В ходе развития апофатического богословия платоновско-оригенистическое понимание истины вновь объявилось только для того, чтобы быть отвергнутым в своей сердцевине, т. е. в своих онтологических и эпистемологических претензиях. В то время как для Оригена высшей формой изъяснения истины было частое использование приставки αύτο-(«само», например αύτοαλήθεια, αύτο δικαιοσύνη и т. п.), апофатические богословы отдавали предпочтение префиксу ύπερ- («сверх», например ύπεραλήθεια, υπερούσια и т. п.). Это означает радикально переориентироваться в отношении истины и устранить ее античное основание. Древнегреческую мысль вполне удовлетворяло обозначение истины как «ауто», и более того – она никогда не стремилась за пределы «нус», который для греков всегда был привязан к истине как своему последнему онтологическому основанию [138].

Мысль апофатического богословия состояла в том, чтобы разгерметизировать замкнутую античную онтологию и выйти за ее пределы, так как мы не способны применять тварные понятия человеческого ума для адекватного выражения истины – Бога. Абсолютная инаковость бытия Божия, которая составляет сердцевину библейской онтологии, усиливается тем, что библейский подход к Богу оказывается в остром противоречии с классическим греческим [139]. Апофатизм отвергает греческий взгляд на истину, подчеркивая, что все наше знание о бытии, т. е. о творении, не может онтологически идентифицироваться с Богом. Бог обладает «простой и непознаваемой сущностью, недоступной для других вещей и совершенно неизъяснимой, ибо Он выше утверждений и отрицаний» [140]. В силу этого истина стоит над выбором между утверждением и отрицанием [141]. Неоплатоническое представление об иерархии, использованное в писаниях Дионисия Ареопагита, ввело в заблуждение тех специалистов, которые говорили о влиянии неполатонизма на его труды.
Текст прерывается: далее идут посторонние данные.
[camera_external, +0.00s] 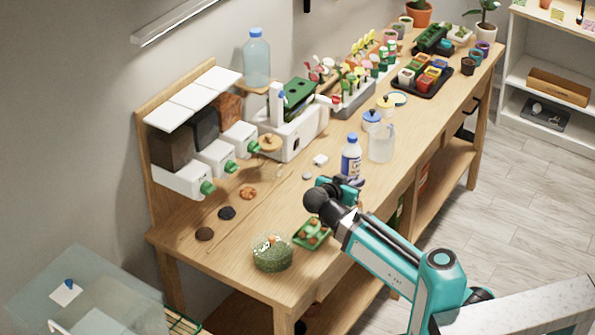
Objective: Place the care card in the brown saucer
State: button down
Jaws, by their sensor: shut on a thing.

Важность идеи иерархичности заключается не в самом образе, а в смысле, который за ним стоит. Центральный момент здесь, в противоположность эманациям неоплатоников, состоит в том, что «иерархия» Дионисия не предполагает возникновения низшего бытия из высшего [142].

Это можно лучше уяснить посредством тщательного размышления о двух характерных чертах апофатического богословия, в первую очередь – у Дионисия и Максима Исповедника. Речь идет о понятии «экстасис» и о различении сущности и энергии в Боге.

Идея экстасиса означает, что Бог, Который есть Любовь, в этом Своем качестве полагает имманентной Себе любовь, проявляемую Им вне Себя. Здесь особенно важно подчеркнуть слова «вне Себя», так как они означают, что любовь, как экстаз, дает начало не эманации неоплатонического толка, а бытию инаковости, которое отвечает возвратом к своей первопричине [143]. У Максима эта идея получает более полное и определенное освещение, потому что в его подходе первенство принадлежит не космологии, как у Дионисия, а троичному бытию Бога [144]. Аналогичным образом и различие между сущностью и энергией в Боге служит тому, чтобы обозначить отношение между Богом и миром как онтологическую инаковость, соединенную любовью, а не «природой», или «сущностью» [145]. Это различие, соединяясь затем с идеей экстасиса, представляет собой первую попытку в истории христианской мысли примирить на философском основании библейскую идею инаковости Бога с греческой озабоченностью единством бытия. Это не что иное, как философская разработка того, что имплицитно присутствовало в евхаристическом и тринитарном подходах, описанных выше. Значение всего этого станет понятнее при дальнейшем рассмотрении взаимоотношений истины и существования уже применительно к человеку.

Итак, при внимательном изучении целей апофатического богословия данного периода можно утверждать, что оно ни в коем случае не предполагает богословского агностицизма [146]. Главное намерение этого богословия состоит в удалении вопроса о знании и истине из области греческих онтологических теорий, чтобы поместить его в контекст любви и общения. То, что само апофатическое богословие основывается на любви, кажется вполне очевидным, поскольку в этом состоит ключ к его пониманию и принятию. Найденный аскетами и мистиками этого времени подход к бытию через любовь, открывал возможности иным путем подойти к выводам, полученным в рамках евхаристического и тринитарного подходов: истина примиряется с онтологией только через отождествление с общением [147]. То, что это не ведет ни к агностицизму, ни к выпадению из истории и материи, явствует из наследия Максима Исповедника. Величайшим достижением этого богослова стала самая подробная разработка идеи истины, благодаря чему обрели полноценное согласие античная, еврейская и христианская традиции. Кажется, что на те вопросы, которые поставлены во введении к настоящей главе, именно им были найдены самые исчерпывающие ответы.